Plans to create a new federal consumer watchdog have been met by predictable reactions as NGOs cheer the idea while industry advocates warn of serious consequences. The proposal would create a new federal agency to regulate mortgages, credit cards and other consumer financial products.
One industry-oriented think tank decried the plan as "elitist" claiming that it "would allow the educated and sophisticated elites to have access to whatever financial services they want but limit the range of products available to ordinary Americans." There is some merit to this view. That merit, however, should be viewed in light of the fact that ordinary Americans demanded and obtained zero-down loans and other instruments that allowed them to turn the residential real estate market into countless mini Ponzi schemes.

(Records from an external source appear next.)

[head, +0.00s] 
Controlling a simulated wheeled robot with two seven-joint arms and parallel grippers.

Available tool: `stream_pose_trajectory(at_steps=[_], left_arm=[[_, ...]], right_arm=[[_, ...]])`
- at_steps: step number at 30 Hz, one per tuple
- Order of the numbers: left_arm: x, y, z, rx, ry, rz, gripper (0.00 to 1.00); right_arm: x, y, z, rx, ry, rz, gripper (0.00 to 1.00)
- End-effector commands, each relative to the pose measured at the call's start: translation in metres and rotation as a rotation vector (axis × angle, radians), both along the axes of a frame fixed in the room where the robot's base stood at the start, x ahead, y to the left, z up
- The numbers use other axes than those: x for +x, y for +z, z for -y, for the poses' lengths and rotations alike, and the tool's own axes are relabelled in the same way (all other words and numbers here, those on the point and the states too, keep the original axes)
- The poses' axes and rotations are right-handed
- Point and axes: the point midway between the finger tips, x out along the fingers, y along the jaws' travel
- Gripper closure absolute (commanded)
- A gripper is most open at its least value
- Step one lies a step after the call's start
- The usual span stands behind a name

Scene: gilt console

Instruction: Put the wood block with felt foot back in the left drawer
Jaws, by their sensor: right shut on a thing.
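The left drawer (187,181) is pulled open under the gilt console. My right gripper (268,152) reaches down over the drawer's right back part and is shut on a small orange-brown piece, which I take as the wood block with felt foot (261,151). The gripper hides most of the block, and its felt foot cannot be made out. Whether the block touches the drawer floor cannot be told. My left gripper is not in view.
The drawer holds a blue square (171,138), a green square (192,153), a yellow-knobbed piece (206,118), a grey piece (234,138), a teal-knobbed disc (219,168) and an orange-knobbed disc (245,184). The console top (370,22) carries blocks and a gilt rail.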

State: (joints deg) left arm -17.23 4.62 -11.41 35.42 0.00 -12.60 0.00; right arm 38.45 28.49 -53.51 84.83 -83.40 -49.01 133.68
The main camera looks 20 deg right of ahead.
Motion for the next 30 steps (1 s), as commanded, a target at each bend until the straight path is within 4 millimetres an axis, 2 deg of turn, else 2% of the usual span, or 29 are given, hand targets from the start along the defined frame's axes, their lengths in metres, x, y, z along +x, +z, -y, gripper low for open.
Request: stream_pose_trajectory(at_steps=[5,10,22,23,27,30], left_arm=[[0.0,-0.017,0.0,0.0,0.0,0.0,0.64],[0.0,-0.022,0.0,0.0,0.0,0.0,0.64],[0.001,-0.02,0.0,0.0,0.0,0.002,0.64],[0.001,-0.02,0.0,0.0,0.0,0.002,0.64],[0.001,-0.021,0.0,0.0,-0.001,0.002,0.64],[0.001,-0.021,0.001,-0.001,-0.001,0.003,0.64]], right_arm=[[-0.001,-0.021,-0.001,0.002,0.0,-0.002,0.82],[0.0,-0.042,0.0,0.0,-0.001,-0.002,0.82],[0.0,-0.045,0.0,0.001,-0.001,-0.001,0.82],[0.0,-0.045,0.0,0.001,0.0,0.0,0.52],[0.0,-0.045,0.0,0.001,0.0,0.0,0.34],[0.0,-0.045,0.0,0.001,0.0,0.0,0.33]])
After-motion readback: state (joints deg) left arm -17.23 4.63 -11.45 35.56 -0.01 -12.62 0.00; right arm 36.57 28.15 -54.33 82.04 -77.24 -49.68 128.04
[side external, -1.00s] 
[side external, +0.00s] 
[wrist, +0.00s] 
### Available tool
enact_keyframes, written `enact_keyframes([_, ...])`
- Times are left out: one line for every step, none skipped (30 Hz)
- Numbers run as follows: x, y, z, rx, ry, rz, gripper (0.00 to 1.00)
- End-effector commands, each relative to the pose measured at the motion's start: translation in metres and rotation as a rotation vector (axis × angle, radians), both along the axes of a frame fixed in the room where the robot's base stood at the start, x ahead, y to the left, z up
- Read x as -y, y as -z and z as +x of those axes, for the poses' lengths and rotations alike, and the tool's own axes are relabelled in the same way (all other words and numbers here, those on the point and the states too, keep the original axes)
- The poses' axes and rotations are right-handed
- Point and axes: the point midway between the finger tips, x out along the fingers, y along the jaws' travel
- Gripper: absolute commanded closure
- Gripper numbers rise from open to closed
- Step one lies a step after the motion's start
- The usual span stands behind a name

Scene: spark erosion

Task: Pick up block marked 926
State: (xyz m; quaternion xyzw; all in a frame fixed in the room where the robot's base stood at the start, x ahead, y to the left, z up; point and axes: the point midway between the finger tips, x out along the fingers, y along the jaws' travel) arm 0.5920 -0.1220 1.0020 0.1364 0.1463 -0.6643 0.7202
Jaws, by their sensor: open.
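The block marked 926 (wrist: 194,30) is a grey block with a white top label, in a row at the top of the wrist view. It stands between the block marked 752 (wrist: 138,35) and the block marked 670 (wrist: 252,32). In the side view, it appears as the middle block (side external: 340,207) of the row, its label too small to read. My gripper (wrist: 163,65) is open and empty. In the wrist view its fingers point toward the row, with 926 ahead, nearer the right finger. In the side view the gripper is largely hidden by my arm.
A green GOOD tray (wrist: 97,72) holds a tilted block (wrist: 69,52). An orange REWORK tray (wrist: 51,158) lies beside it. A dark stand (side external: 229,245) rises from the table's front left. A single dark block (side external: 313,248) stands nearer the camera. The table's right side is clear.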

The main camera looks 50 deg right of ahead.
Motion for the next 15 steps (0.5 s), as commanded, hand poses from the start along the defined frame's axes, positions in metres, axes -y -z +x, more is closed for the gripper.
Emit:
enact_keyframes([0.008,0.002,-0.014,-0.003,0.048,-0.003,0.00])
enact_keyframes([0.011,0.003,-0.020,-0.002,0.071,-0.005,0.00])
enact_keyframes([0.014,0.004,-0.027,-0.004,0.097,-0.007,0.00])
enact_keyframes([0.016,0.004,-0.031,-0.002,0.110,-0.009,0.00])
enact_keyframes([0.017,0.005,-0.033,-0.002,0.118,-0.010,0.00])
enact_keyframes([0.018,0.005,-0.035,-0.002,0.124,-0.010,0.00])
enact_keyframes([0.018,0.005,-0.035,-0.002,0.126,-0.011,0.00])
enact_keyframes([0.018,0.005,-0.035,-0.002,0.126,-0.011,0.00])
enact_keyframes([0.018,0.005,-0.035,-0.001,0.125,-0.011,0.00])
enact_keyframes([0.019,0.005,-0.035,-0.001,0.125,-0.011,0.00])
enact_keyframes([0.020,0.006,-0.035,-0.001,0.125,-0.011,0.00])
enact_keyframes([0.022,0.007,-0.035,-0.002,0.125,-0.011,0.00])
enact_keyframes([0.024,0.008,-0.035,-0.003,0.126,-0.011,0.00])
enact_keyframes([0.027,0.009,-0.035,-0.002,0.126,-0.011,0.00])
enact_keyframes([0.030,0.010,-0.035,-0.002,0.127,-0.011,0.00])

Meanwhile, the usual assortment of NGOs and unions are not only lobbying for the plan but also have created yet another umbrella group to demand massive new regulatory regime. Americans for Financial Reform describes itself as "a coalition of nearly 200 national, state and local consumer, employee, investor, community and civil rights organizations..." who seek a "consumer watchdog who can give the American people the security they expect and deserve when making financial decisions." In short, these well funded, purportedly selfless groups want to essentially place themselves in charge of the financial system.
A new regulatory agency may or may not prevent some consumers from making foolish decisions. It may or may not prevent unscrupulous businesses from taking advantage of public credulity and may or may not replace innovative financial products with government-approved gruel. What is certain is that creating a CFPA would ensure that a great many NGO and industry lobbyists have plenty of work for years to come.